SIZLANMA YA DA SİNEK VIZILTISI

Yazan: Turgut Koçak 11 Ağustos 2014

Sızlanma anlayışından ömrüm boyunca nefret etmişimdir. Adam sonuçlarının ne olacağını bile bile yapar eder sonra da başlar dizlerini dövmeye. Bir hata mı yaptı önemli değildir, elbette insandır hata da yapacaktır. Aynı hatayı dönüp bir daha bir daha belki de on kez yapar sonra da oturup “ben adam olmam, eşşeğim ben eşşek” diye verir veriştirir kendisine. Yani anlayacağınız sokakta umutsuz vaka olarak dolaşan milyonlarca insanla aynı sokakta, aynı caddede, aynı alışveriş merkezlerinde ve de bilimum sosyal etkinlik alanlarında karşılaşır, dertleşir iç dökeriz birbirimize.

En çok ülkenin anasını ağlatan partilere insanların oy verme alışkanlıkları vardır ve de bir türlü bu alışkanlıktan nedense vazgeçilemez. İnsanlar söver, savar sandığın başına gidince kan tutmuş gibi yine aynı partiye oyunu verip vicdan rahatlığı içinde evine döner.

Tabiki de sandıktan en halk düşmanı, en hırsız, en yabancıların işbirlikçisi, en işçi ve emekçi düşmanı, en demokrasi karşıtı bir iktidar çıktığı için bu kez de oy veren aynı insanlar orda, burda verirler sızlanmanın gözüne.
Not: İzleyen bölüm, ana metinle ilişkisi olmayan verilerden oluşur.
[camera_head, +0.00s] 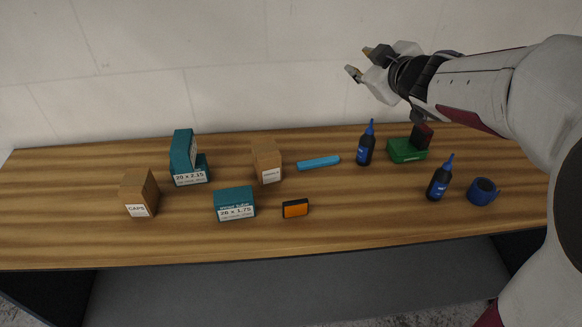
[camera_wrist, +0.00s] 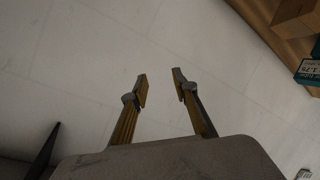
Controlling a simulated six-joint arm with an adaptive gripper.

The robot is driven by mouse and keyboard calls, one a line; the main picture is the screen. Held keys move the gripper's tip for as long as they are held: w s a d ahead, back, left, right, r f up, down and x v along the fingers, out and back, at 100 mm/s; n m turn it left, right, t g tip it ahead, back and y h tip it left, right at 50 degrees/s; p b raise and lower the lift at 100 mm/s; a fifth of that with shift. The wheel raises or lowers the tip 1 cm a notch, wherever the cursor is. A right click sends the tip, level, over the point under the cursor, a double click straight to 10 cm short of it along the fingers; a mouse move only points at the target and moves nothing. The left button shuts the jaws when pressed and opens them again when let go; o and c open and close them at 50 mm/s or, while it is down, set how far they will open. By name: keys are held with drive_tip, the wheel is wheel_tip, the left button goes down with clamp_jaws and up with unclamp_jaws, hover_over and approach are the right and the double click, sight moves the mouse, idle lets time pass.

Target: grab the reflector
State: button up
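The reflector (camera_head: 295,208) is a small orange block with a dark frame. It lies near the front edge of the table, a little right of the teal box marked 28 x 1.75 (camera_head: 234,204). My gripper (camera_head: 360,62) is raised well above the back of the table, against the wall and far from the reflector. In the wrist view my gripper (camera_wrist: 160,88) shows two fingers apart with nothing between them. I cannot see the reflector in the wrist view.
Space right of the reflector is clear.

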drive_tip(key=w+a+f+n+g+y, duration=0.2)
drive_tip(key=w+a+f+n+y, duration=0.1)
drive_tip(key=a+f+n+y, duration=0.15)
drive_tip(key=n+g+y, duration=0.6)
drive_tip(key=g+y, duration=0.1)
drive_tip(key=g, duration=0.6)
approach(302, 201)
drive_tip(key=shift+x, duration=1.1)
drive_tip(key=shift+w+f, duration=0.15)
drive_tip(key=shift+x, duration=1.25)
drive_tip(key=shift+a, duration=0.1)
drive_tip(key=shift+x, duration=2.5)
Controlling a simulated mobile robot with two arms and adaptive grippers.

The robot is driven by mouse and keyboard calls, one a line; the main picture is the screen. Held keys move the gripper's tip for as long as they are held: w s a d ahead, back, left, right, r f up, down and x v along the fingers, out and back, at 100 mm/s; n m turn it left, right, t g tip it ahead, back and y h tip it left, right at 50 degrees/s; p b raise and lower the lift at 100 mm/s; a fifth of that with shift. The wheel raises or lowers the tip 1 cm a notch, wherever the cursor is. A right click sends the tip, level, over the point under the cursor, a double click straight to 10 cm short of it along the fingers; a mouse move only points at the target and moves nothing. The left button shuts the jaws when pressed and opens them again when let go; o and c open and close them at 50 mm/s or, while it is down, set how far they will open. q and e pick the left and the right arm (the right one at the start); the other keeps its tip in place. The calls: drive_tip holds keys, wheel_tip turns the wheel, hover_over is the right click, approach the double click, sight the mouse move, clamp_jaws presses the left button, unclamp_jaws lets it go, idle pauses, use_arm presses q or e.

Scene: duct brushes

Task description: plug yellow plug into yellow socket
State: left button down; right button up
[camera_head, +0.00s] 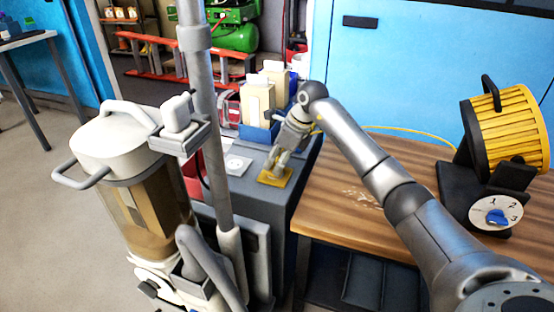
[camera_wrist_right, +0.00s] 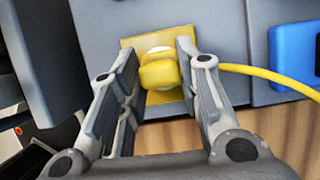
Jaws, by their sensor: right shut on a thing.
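The yellow plug (camera_wrist_right: 160,72) sits between the fingers of my right gripper (camera_wrist_right: 158,75), which is shut on it. It is right over the yellow socket plate (camera_wrist_right: 128,45), whose white face (camera_wrist_right: 160,50) shows a little behind the plug. I cannot tell how deep the plug sits in the socket. In the head view my right gripper (camera_head: 281,160) points down at the yellow socket plate (camera_head: 276,177) on the grey cabinet; the plug is hidden there by the fingers. The left gripper is not in view.
A yellow cord (camera_wrist_right: 270,76) runs right from the plug. A white socket (camera_head: 236,165) is left of the yellow one on the grey cabinet (camera_head: 240,190). A wooden table (camera_head: 330,200) with a yellow cable reel (camera_head: 510,125) stands right. A vacuum-like machine (camera_head: 130,170) stands left.

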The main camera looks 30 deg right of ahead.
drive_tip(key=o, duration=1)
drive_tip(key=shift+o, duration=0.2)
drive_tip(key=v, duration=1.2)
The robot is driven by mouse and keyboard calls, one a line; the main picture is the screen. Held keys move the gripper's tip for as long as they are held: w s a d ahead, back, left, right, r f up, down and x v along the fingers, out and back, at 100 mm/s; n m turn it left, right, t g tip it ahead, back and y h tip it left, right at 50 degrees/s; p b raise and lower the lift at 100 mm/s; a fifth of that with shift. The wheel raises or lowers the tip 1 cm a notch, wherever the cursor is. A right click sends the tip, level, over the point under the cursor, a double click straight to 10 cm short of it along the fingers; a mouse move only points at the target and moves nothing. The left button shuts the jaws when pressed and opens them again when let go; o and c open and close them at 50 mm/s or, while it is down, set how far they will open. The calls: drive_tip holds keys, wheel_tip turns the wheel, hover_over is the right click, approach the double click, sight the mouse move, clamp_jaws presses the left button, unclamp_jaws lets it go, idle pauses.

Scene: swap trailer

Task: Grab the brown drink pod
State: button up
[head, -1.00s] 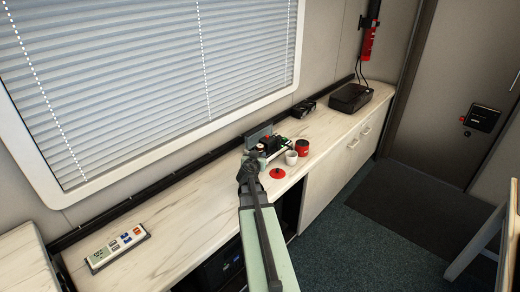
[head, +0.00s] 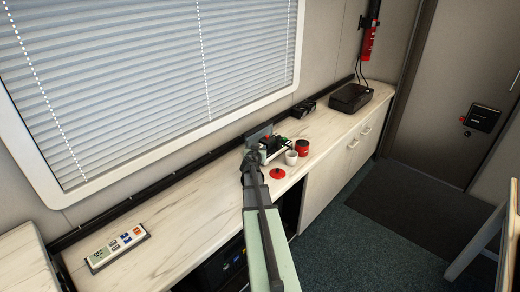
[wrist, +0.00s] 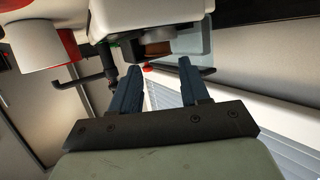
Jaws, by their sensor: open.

Adamın yarasını deşersiniz, “Ne oldu birader” diye sorarsınız, ooo bir dokun bin ah işit. Muhterem başlar döktürmeye:

“İki elim kırılsaydı da bu partiye oy vermeseydim” “Bir daha verirsem iki elim kırılsın”

Dinlersiniz, dinlersiniz ama içinizden geçeni bir türlü söyleyemezsiniz. Oysa ne çok istersiniz içinizden geçeni söylemeyi. Kendinizi tutar, elinizi sallar, “aman sende” der gülümseyerek yolunuza devam edersiniz. Ancak böylelerine de güvenilemeyeceğinin işaretini kafanızın bir köşesine yazmışsınızdır. Oysa niye sıkıntıya giriyorsun birader, söyle geç ve de rahatla…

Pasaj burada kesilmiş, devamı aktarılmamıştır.